Восприятие национальной идентичности как противоположности форм универсальной общности
характеризует также и российскую историософию. Данная позиция представлена в учениях
славянофилов, Константина Лентьева, евразийцев. Идеям национальной идентичности народов
центральной и восточной Европы противопоставлялась идея панславизма. Политическая и
общественная элита Российской империи рассматривали процесс возрождения славянской
государственности в метаисторическом контексте, исторический опыт российской
государственности представлялся альтернативой всеобщей истории. Выразителем подобного
видения стал Николай Данилевский, концептуально обосновавший исключительность Россию во
всемирно-историческом процессе, который фактически отождествил с историей Европы.

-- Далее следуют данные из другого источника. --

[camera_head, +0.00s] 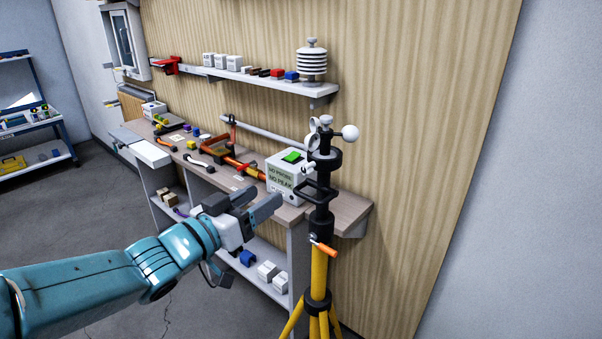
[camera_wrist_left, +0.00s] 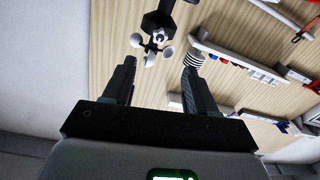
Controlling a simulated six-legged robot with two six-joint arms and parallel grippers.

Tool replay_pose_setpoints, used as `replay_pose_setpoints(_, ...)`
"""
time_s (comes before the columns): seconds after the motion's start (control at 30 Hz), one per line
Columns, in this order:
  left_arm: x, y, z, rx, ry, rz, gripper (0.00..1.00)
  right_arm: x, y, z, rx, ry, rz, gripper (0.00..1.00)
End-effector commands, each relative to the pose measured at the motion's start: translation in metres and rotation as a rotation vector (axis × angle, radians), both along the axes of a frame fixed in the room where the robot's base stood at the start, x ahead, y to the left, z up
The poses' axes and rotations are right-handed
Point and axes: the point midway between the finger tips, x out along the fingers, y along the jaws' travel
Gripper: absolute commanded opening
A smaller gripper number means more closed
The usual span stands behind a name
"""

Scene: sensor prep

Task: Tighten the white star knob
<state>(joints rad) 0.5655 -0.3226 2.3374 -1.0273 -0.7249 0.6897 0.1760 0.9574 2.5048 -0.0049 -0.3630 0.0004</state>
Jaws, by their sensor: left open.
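An orange handle (camera_head: 322,245) sticks out lower on the mast. My left gripper (camera_head: 263,197) is open and empty, left of the mast, in front of the bench; its fingers also show in the wrist view (camera_wrist_left: 161,66). My right gripper is not in view.
A workbench (camera_head: 350,212) behind holds a white box (camera_head: 287,173) with a green top and several tools. A wall shelf (camera_head: 270,83) carries small boxes and a white louvred shield (camera_head: 312,62). Yellow tripod legs (camera_head: 318,272) spread below.

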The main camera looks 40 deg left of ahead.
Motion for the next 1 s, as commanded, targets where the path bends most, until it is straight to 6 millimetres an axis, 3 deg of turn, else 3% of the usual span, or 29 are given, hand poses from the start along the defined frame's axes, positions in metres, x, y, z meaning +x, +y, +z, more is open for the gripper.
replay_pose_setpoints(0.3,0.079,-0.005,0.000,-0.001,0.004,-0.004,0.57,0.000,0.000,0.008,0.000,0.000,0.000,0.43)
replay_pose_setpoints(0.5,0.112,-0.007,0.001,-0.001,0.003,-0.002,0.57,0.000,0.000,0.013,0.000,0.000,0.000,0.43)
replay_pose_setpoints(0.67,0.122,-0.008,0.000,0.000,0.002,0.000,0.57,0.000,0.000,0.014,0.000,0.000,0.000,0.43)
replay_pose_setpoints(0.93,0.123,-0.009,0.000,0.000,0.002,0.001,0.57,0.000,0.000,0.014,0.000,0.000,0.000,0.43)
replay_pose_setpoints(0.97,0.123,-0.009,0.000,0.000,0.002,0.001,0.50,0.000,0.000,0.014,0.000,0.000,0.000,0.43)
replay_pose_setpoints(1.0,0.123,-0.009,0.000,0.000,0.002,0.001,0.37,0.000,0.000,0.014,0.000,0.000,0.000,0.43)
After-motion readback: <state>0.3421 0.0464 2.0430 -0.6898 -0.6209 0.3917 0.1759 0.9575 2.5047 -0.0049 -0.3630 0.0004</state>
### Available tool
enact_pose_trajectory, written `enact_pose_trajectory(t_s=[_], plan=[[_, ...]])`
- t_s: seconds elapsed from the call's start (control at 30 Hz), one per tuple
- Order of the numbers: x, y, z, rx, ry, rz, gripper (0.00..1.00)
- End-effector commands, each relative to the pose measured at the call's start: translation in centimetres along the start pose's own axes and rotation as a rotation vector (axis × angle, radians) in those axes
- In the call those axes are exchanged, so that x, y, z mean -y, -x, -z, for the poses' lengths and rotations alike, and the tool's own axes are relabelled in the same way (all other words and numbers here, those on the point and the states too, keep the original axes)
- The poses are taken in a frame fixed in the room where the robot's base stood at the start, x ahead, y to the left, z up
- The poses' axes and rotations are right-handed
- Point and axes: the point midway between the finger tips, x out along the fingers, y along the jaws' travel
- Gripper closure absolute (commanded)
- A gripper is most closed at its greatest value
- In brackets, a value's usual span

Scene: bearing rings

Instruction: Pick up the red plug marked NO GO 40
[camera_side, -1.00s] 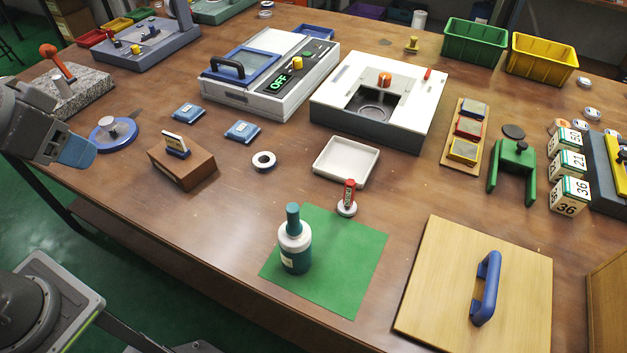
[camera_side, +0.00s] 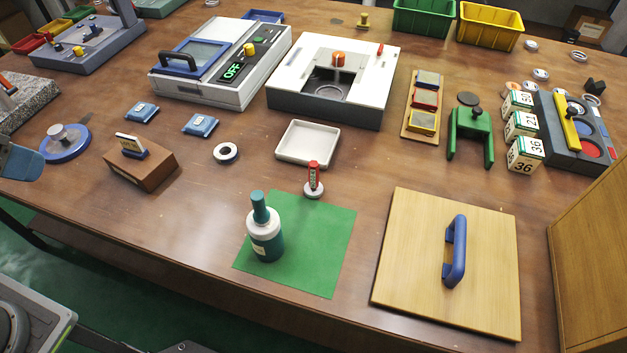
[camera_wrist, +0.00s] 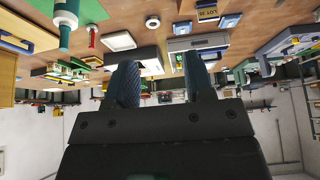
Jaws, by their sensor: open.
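The red plug (camera_side: 314,175) stands upright on a round white base at the back edge of the green mat (camera_side: 325,245), in front of the white tray. Its marking is too small to read. In the wrist view, a small red-and-white thing that looks like the plug (camera_wrist: 93,32) shows at the upper left, beyond the fingers. My gripper (camera_wrist: 158,68) is open, with nothing between its two dark fingers. In the side view only a bluish part of it shows at the left edge, far to the left of the plug.
A white-and-teal bottle (camera_side: 265,235) stands on the mat, close to the plug at its front left. The white tray (camera_side: 308,160) lies behind the plug. A wooden board with a blue handle (camera_side: 455,250) is at right. A bearing ring (camera_side: 226,153) lies left of the tray.

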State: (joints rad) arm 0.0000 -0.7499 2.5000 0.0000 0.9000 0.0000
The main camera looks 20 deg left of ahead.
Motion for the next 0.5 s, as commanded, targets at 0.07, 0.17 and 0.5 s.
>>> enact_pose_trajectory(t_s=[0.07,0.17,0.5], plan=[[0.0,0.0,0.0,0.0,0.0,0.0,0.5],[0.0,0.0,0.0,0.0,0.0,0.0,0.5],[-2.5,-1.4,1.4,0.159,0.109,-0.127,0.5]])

Сложившаяся форма российской государственности рассматривалась как исторический опыт
славянского единства и солидарности, который противоположен западноевропейскому
национализму. Неприятие тех или иных проявлений восточноевропейского национализма
высказывали представители самых различных течений общественно-политической мысли.

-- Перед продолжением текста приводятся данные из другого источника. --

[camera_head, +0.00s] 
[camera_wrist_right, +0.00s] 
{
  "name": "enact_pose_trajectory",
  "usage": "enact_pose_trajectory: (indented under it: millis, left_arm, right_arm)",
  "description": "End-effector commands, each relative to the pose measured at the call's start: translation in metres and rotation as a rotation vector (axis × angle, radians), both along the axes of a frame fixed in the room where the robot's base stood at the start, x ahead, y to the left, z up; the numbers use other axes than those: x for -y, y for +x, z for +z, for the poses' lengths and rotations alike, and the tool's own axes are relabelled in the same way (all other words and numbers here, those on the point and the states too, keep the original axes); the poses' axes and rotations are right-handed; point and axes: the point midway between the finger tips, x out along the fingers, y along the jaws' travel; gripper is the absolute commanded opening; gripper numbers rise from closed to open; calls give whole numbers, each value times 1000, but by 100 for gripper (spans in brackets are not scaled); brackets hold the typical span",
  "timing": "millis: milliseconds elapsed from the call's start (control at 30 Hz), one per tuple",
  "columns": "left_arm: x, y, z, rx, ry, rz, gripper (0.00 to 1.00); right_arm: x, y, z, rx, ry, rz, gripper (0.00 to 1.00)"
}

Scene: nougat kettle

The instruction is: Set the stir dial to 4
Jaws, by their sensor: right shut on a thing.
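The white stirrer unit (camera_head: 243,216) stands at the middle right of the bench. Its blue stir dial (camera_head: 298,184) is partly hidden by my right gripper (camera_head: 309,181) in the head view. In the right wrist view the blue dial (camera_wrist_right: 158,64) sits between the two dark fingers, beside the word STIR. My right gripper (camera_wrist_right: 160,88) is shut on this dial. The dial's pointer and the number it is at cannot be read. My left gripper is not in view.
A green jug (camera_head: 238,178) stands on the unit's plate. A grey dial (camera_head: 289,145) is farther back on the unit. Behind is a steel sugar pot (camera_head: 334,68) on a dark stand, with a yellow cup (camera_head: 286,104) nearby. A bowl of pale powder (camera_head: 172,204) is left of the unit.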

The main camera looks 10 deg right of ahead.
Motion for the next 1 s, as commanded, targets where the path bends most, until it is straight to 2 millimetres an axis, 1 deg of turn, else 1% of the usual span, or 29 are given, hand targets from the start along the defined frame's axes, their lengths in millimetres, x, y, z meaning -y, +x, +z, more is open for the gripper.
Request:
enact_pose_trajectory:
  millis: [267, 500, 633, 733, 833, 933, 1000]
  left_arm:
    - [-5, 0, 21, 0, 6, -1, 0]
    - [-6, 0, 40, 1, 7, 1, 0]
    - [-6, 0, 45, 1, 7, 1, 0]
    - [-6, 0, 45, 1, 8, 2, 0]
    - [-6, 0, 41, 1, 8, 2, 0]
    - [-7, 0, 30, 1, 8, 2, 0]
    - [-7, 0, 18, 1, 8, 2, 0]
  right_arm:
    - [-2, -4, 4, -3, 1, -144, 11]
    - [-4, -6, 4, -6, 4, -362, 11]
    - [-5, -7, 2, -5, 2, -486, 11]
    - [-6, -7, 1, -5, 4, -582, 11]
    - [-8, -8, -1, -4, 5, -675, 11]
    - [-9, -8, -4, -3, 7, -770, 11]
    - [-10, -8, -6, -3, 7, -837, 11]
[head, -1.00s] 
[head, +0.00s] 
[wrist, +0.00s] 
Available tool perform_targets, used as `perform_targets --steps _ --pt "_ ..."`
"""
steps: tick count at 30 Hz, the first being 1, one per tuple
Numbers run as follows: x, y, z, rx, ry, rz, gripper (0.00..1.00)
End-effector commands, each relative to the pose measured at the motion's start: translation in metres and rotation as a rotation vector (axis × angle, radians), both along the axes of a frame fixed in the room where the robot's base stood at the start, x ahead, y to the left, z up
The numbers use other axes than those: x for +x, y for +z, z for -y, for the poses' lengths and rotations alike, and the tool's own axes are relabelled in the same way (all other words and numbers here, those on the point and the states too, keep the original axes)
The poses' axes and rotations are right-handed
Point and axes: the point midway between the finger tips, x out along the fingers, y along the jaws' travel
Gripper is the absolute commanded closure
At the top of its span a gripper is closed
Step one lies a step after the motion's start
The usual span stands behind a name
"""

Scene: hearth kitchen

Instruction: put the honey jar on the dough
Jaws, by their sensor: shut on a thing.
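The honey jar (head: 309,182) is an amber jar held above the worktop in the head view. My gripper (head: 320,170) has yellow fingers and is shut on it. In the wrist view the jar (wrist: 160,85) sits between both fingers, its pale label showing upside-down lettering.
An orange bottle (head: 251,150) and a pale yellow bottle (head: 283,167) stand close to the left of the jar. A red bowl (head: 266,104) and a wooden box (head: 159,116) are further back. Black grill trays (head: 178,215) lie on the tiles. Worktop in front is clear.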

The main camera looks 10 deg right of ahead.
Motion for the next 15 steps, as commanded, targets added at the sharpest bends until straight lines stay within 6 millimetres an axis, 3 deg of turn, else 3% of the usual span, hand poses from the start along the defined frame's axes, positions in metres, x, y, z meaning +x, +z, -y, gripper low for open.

Например, „польский вопрос‟, обострявшийся в самые различные периоды истории империи
Романовых, играл роль мобилизующего и консолидирующего фактора в общественном мнении
Российской империи.
Таким образом, политика целостности исторической памяти означает, что мы принимаем
историософский тезис об универсальном характере российской государственности и, вероятно, об
исключительной миссии славянских народов, по меньшей мере, о мессианском значении
славянского единения.
Историографический аспект проблемы демонстрирует тот факт, что политика целостности
исторической памяти означает принятие тезиса о тождественности российского общества и
государственности. Этот тезис восходит еще к Повести временных лет, с ее центральным
вопросом о происхождении земли Русской и государства Русского. В имперской историографии от
Михаила Ломоносова, Николая Карамзина и до Сергея Соловьева, литературно-художественном
обрамлении Александра Пушкина до Валентина Пикуля, в доктрине официальной народности
графа Сергея Уварова – исторический опыт российской государственности мыслится в
неразрывном единстве российской власти и русского народа. Это означает, что, начиная с некоего
времени „Х-прошлого‟, государство и этнос являются взаимозаменяемыми понятиями. Также
вполне вероятно, что движущей причиной политики целостности исторической памяти, как во
времена империи Романовых, так и в настоящее время, является легитимация власти
идеологическими, а не процессуально-правовыми средствами.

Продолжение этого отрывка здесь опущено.